____ Dataset records

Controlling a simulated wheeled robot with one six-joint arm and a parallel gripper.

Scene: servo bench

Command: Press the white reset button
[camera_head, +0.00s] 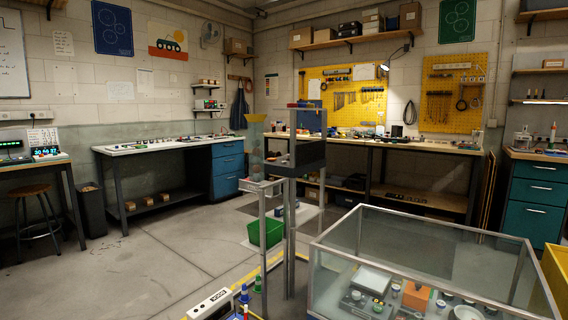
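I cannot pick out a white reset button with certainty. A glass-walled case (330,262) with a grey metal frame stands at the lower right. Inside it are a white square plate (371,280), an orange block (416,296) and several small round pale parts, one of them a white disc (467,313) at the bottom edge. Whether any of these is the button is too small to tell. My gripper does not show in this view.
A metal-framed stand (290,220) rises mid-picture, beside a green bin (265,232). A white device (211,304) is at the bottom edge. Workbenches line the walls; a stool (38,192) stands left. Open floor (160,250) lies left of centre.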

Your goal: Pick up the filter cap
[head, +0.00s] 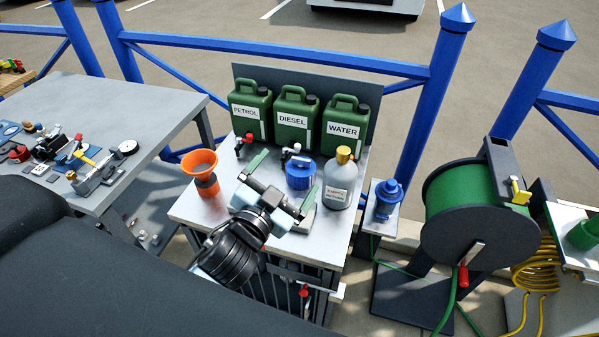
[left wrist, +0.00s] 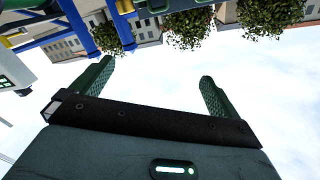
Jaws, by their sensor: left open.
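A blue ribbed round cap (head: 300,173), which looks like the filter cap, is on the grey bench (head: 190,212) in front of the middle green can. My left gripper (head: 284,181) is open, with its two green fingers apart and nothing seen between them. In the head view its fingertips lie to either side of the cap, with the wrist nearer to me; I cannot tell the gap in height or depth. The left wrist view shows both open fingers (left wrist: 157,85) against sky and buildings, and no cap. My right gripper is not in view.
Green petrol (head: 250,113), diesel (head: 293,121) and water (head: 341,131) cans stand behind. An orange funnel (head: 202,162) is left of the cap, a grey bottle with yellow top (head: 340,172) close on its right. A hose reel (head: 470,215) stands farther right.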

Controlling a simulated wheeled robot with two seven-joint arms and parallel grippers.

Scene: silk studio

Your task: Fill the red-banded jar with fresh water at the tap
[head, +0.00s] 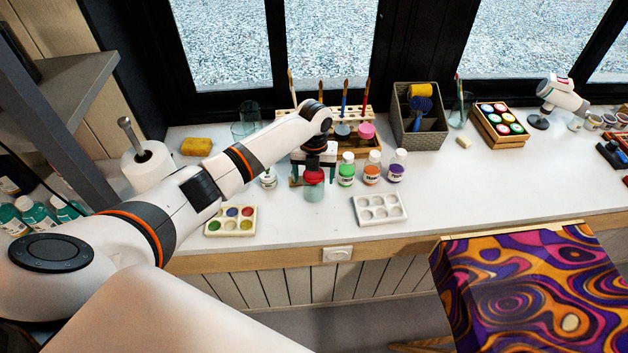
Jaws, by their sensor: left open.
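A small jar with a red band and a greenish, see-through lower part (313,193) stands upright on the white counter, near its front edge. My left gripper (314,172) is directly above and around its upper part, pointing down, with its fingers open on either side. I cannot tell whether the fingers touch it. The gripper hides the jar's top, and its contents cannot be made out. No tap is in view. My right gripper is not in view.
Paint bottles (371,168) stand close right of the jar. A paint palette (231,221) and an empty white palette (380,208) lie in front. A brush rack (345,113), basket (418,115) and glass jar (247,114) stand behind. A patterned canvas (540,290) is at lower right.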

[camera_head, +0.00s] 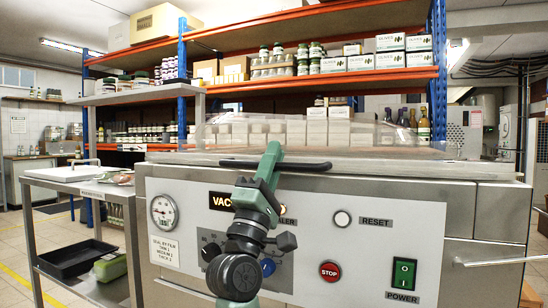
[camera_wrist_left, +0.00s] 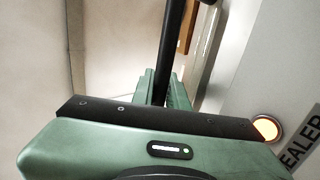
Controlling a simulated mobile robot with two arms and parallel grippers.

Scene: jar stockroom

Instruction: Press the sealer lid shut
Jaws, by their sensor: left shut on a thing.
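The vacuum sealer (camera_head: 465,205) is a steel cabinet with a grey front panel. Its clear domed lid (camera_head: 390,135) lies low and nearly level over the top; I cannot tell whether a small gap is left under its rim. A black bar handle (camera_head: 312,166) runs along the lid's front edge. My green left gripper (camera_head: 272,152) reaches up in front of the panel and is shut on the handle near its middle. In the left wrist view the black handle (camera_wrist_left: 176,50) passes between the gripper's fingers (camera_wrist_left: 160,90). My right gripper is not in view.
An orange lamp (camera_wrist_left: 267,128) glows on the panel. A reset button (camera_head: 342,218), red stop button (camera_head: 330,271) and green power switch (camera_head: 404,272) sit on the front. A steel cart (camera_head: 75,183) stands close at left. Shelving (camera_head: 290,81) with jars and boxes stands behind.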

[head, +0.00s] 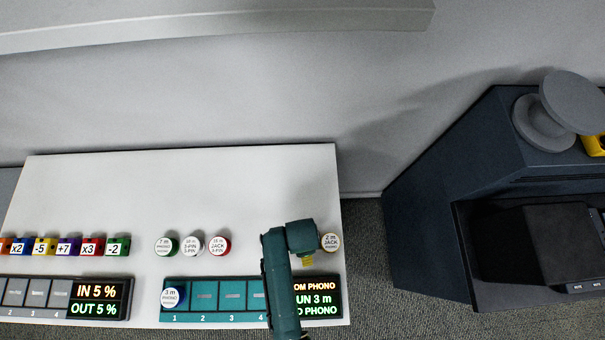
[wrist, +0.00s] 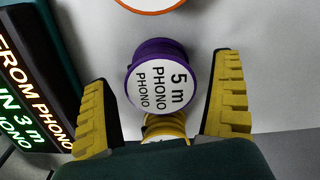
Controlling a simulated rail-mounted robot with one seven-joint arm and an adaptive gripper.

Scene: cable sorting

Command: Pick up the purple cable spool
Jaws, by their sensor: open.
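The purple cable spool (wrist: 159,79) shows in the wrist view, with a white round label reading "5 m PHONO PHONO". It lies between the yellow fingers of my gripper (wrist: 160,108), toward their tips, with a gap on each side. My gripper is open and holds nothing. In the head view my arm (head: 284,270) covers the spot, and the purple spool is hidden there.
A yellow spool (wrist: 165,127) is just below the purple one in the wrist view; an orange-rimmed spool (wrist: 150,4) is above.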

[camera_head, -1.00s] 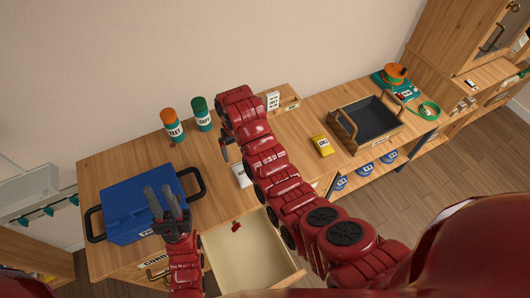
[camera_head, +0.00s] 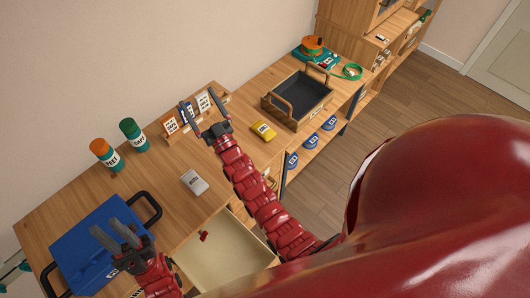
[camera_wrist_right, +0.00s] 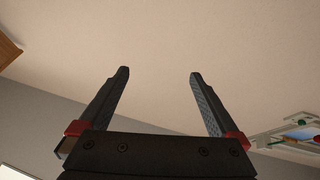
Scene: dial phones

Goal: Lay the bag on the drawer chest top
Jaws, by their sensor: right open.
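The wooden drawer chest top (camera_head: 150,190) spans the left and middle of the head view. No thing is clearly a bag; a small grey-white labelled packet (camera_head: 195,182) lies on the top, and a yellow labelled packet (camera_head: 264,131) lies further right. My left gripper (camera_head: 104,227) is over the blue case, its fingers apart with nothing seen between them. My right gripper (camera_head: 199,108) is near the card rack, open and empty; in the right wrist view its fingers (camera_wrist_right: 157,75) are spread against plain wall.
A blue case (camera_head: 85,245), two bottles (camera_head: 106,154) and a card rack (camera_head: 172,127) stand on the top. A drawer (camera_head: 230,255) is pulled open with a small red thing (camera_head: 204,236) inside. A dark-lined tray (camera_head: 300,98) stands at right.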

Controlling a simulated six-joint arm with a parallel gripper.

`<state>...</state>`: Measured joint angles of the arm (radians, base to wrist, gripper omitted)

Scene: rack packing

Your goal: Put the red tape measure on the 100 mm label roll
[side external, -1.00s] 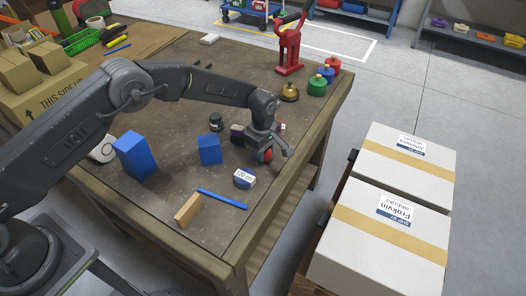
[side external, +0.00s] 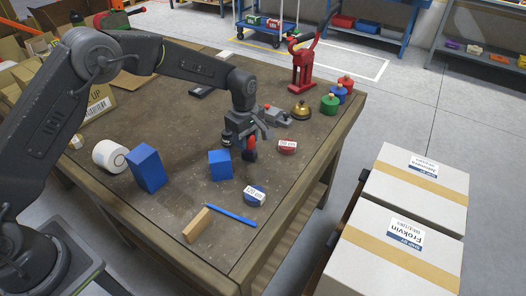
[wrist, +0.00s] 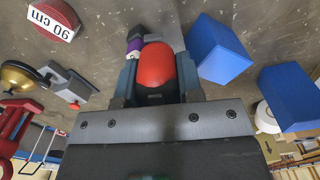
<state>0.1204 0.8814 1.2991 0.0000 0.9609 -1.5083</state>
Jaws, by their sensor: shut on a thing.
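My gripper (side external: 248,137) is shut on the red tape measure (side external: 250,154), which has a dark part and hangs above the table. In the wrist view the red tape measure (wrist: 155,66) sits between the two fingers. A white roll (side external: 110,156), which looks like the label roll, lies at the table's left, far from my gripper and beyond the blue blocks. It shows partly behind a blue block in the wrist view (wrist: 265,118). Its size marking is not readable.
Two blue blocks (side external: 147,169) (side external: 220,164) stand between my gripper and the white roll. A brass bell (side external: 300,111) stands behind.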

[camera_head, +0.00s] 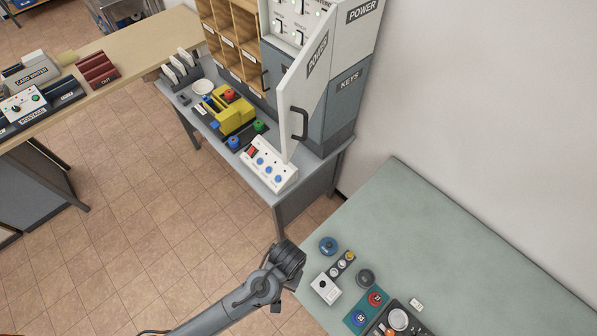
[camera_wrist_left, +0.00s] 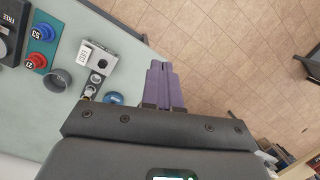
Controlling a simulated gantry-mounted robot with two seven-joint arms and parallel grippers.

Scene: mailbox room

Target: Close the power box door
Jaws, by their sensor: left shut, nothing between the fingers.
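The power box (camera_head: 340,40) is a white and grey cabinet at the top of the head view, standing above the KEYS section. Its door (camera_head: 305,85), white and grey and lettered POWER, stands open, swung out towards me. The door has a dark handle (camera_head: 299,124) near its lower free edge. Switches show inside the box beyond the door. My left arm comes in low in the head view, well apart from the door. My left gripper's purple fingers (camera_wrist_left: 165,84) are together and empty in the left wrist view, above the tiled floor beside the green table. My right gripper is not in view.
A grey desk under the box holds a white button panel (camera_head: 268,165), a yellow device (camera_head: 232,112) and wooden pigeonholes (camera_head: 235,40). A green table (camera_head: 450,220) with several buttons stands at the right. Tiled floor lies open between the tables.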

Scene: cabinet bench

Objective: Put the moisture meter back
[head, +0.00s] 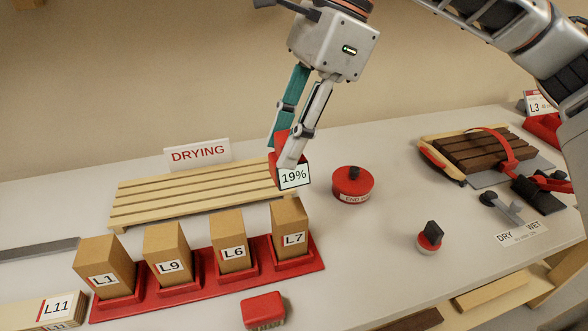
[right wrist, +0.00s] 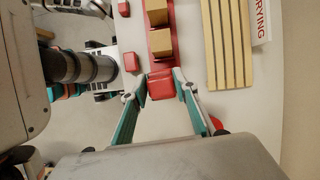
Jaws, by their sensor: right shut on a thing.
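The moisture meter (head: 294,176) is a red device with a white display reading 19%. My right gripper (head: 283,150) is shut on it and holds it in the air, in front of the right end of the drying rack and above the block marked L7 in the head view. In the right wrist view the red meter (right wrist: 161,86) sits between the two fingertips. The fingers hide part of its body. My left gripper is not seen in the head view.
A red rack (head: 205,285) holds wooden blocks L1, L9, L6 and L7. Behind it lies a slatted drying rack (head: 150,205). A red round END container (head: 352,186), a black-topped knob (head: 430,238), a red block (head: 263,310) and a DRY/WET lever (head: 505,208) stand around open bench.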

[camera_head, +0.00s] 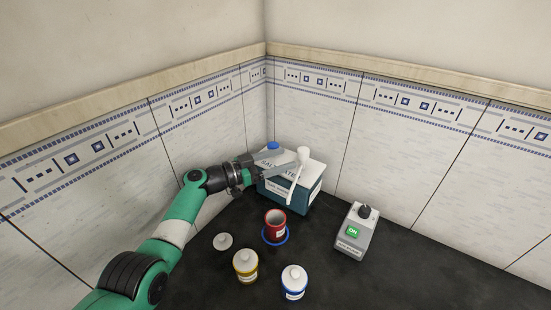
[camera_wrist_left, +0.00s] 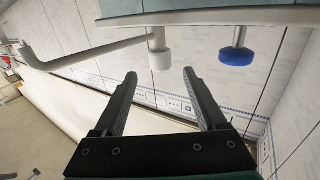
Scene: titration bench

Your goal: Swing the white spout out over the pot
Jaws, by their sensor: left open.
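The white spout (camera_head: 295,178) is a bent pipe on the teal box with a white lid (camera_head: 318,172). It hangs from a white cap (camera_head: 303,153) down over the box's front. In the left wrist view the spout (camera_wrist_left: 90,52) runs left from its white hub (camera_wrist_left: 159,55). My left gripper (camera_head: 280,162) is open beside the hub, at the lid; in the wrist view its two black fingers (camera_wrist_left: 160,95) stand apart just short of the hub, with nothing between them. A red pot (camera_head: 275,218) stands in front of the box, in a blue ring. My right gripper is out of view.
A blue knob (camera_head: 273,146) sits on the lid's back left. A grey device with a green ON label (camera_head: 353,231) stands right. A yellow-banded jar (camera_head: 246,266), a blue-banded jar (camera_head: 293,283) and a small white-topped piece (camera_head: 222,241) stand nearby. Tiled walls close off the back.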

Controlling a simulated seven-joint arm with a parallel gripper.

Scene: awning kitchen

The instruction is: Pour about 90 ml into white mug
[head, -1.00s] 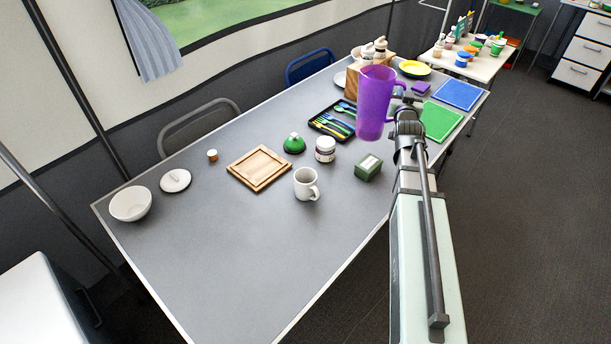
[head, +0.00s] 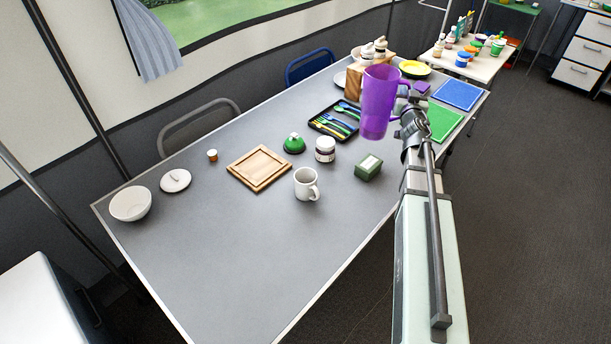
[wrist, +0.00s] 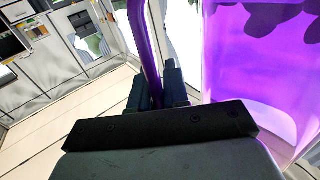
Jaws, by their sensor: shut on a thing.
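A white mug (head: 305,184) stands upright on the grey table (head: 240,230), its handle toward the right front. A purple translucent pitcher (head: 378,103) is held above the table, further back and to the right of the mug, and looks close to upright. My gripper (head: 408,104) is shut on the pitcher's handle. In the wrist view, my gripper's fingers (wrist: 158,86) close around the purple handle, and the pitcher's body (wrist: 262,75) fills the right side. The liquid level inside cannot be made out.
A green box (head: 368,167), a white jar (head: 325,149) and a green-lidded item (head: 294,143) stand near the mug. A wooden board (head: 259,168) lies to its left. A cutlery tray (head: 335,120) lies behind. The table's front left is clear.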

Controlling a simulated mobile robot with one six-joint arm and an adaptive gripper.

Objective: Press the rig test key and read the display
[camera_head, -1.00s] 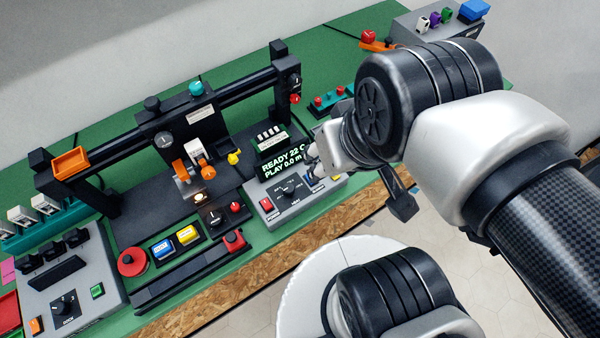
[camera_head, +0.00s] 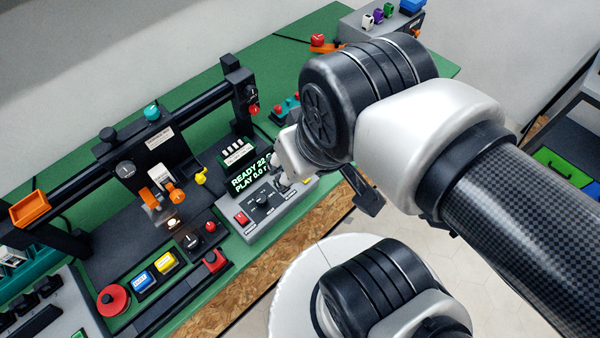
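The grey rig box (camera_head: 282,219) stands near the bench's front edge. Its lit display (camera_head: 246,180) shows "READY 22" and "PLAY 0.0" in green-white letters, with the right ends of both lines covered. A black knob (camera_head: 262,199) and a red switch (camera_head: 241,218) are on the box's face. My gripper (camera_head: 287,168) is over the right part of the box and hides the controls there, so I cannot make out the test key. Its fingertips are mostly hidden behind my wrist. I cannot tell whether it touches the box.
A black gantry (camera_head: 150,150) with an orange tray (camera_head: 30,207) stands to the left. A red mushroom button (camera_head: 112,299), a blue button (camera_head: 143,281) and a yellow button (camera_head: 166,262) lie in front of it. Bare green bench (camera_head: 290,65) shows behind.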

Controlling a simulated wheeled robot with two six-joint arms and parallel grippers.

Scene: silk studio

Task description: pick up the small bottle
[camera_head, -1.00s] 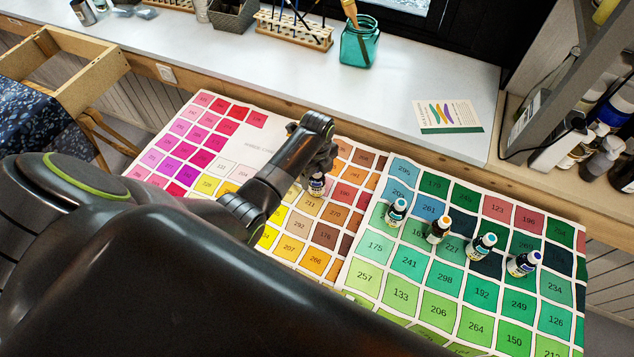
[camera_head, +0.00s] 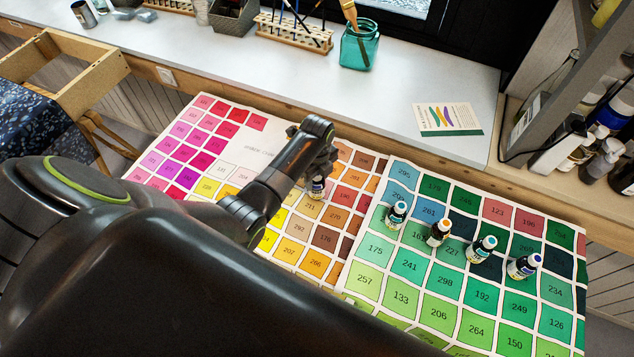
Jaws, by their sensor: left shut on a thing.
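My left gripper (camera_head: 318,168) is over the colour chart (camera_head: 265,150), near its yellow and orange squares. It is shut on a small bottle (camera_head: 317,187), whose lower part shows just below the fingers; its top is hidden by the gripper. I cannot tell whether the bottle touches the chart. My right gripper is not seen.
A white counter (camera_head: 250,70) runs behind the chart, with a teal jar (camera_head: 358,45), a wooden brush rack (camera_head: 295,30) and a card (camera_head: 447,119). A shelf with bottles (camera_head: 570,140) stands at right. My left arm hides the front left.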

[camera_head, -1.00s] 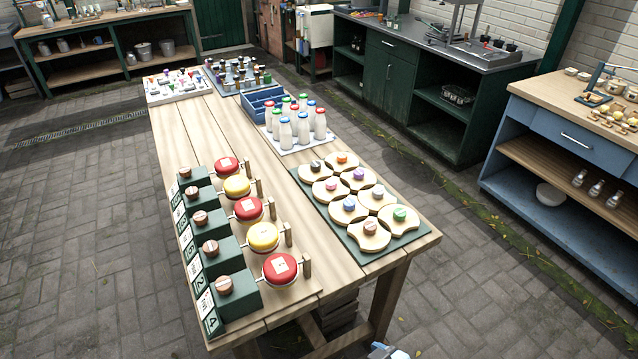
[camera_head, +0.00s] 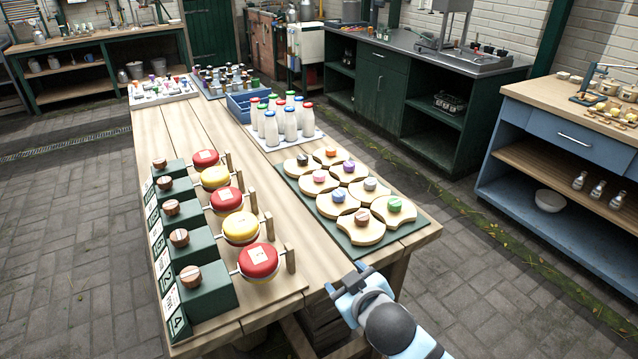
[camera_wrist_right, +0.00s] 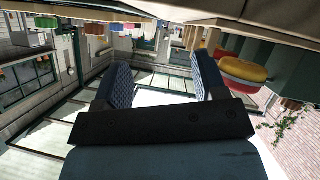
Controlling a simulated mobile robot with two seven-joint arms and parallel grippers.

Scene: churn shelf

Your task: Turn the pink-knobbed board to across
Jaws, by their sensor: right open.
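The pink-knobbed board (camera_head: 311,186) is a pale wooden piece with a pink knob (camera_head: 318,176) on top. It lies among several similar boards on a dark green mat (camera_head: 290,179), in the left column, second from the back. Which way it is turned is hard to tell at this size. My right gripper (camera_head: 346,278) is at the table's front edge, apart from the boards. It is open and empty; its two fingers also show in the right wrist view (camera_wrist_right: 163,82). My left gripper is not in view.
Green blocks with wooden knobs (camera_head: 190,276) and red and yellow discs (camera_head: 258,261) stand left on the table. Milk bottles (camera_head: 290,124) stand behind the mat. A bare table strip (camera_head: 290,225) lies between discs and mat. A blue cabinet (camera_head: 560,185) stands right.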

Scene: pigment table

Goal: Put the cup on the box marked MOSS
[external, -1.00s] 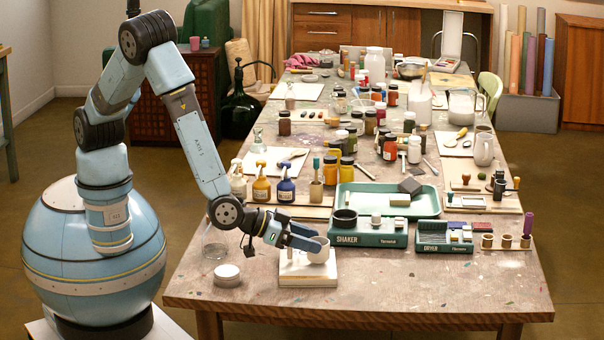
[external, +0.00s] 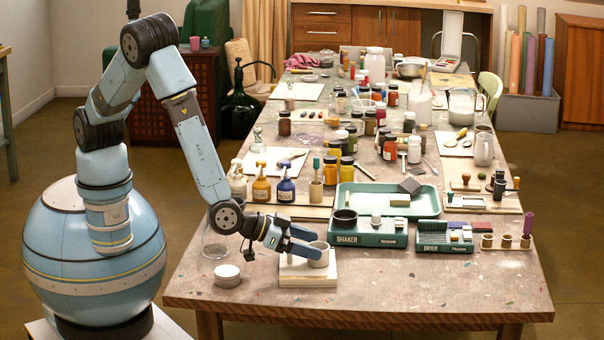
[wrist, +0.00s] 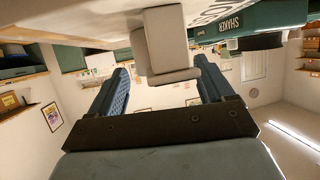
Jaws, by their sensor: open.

________

▶ **Task description**: Lines that hold "grippers" are the ones to copy; find all of them.

▶ **Expected output**:
Controlling a simulated wheeled robot with two seven-joint arms and parallel grippers.
Controlling a simulated mobile robot with two arms and parallel grippers.
Controlling a simulated gantry-mounted robot with two seven-joint arms and parallel grippers.
Controlling a simulated wheeled robot with two six-joint arms and parallel grippers.
Controlling a simulated mobile robot with two seven-joint arms and parallel grippers.

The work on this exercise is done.